Photometric redshifts for the Kilo-Degree Survey

Machine-learning analysis with artificial neural networks

¹ Leiden Observatory, Leiden University, PO Box 9513, 2300 RA Leiden, The Netherlands
e-mail bilicki@strw.leidenuniv.nl
² National Centre for Nuclear Research, Astrophysics Division, PO Box 447, 90-950 Łódź, Poland
³ Janusz Gil Institute of Astronomy, University of Zielona Góra, ul. Szafrana 2, 65-516 Zielona Góra, Poland
⁴ School of Physics and Astronomy, Monash University, Clayton, VIC 3800, Australia
⁵ Department of Physics “E. Pancini”, University Federico II, Via Cinthia 6, 80126 Napoli, Italy
⁶ Centre for Astrophysics & Supercomputing, Swinburne University of Technology, PO Box 218, Hawthorn, VIC 3122, Australia
⁷ INAF – Astronomical Observatory of Capodimonte, Via Moiariello 16, 80131 Napoli, Italy
⁸ INFN – Section of Naples, Via Cinthia 6, 80126 Napoli, Italy
⁹ Kapteyn Astronomical Institute, University of Groningen, Postbus 800, 9700 AV Groningen, The Netherlands
¹⁰ Argelander-Institut für Astronomie, Auf dem Hügel 71, 53121 Bonn, Germany
¹¹ Research School of Astronomy and Astrophysics, Australian National University, Canberra, ACT 2611, Australia
¹² School of Physics, University of New South Wales, NSW 2052, Australia
¹³ Instituto de Astronomia, Geofísica e Ciências Atmosféricas, Universidade de São Paulo, R. do Matão 1226, 05508-090 São Paulo, Brazil
¹⁴ Scottish Universities Physics Alliance, Institute for Astronomy, University of Edinburgh, Royal Observatory, Blackford Hill, Edinburgh EH9 3HJ, UK
¹⁵ Department of Astronomy, University of Cape Town, Private Bag X3, Rondebosch 7701, South Africa
¹⁶ Department of Physics, University of Oxford, Denys Wilkinson Building, Keble Road, Oxford OX1 3RH, UK
¹⁷ School of Mathematics and Physics, University of Queensland, Brisbane, QLD 4072, Australia
¹⁸ Korea Astronomy and Space Science Institute, Daejeon 34055, Korea
¹⁹ SRON Netherlands Institute for Space Research, Landleven 12, 9747 AD Groningen, The Netherlands

Received: 13 September 2017
Accepted: 30 April 2018

Abstract

We present a machine-learning photometric redshift (ML photo-z) analysis of the Kilo-Degree Survey Data Release 3 (KiDS DR3), using two neural-network based techniques: ANNz2 and MLPQNA. Despite limited coverage of spectroscopic training sets, these ML codes provide photo-zs of quality comparable to, if not better than, those from the Bayesian Photometric Redshift (BPZ) code, at least up to z_phot ≲ 0.9 and r ≲ 23.5. At the bright end of r ≲ 20, where very complete spectroscopic data overlapping with KiDS are available, the performance of the ML photo-zs clearly surpasses that of BPZ, currently the primary photo-z method for KiDS. Using the Galaxy And Mass Assembly (GAMA) spectroscopic survey as calibration, we furthermore study how photo-zs improve for bright sources when photometric parameters additional to magnitudes are included in the photo-z derivation, as well as when VIKING and WISE infrared (IR) bands are added.
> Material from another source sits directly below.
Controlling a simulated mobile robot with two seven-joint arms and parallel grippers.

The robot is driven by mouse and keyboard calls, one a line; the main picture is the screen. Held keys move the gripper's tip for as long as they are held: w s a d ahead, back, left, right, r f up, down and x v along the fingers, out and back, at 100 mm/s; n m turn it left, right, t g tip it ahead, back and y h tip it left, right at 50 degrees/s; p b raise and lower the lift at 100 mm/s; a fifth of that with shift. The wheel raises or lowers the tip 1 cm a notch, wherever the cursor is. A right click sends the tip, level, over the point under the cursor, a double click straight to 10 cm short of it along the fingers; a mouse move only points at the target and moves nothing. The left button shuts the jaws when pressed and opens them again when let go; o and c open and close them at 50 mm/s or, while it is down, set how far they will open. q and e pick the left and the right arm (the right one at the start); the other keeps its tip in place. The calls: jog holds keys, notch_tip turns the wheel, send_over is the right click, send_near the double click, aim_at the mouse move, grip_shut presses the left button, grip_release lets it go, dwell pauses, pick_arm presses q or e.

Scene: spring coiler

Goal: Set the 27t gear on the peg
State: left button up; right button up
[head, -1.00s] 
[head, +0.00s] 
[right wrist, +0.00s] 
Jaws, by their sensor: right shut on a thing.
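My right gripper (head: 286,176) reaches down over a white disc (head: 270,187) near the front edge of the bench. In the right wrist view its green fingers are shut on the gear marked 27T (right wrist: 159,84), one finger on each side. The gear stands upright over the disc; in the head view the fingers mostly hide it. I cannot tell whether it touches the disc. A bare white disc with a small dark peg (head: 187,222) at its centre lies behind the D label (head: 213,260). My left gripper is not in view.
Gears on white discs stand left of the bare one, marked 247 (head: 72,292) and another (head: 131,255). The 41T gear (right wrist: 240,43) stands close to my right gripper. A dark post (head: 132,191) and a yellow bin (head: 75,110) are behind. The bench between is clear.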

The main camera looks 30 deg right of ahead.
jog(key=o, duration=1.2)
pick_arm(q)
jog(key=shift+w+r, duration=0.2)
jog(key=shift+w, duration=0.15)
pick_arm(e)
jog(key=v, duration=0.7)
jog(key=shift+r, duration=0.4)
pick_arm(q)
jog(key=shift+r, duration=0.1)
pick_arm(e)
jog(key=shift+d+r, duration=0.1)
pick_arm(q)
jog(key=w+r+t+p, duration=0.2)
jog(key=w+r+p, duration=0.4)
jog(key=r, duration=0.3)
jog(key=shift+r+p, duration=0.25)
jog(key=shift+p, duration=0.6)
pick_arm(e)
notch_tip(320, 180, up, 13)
While the fiducial four-band ugri setup gives a photo-z bias 〈δz/(1 + z)〉 = −2 × 10⁻⁴ and scatter σ_δz/(1+z) < 0.022 at mean 〈z〉 = 0.23, combining magnitudes, colours, and galaxy sizes reduces the scatter by ~7% and the bias by an order of magnitude. Once the ugri and IR magnitudes are joined into 12-band photometry spanning up to 12 μm, the scatter decreases by more than 10% over the fiducial case. Finally, using the 12 bands together with optical colours and linear sizes gives 〈δz/(1 + z)〉 < 4 × 10⁻⁵ and σ_δz/(1+z) < 0.019. This paper also serves as a reference for two public photo-z catalogues accompanying KiDS DR3, both obtained using the ANNz2 code. The first one, of general purpose, includes all the 39 million KiDS sources with four-band ugri measurements in DR3. The second dataset, optimised for low-redshift studies such as galaxy-galaxy lensing, is limited to r ≲ 20, and provides photo-zs of much better quality than in the full-depth case thanks to incorporating optical magnitudes, colours, and sizes in the GAMA-calibrated photo-z derivation.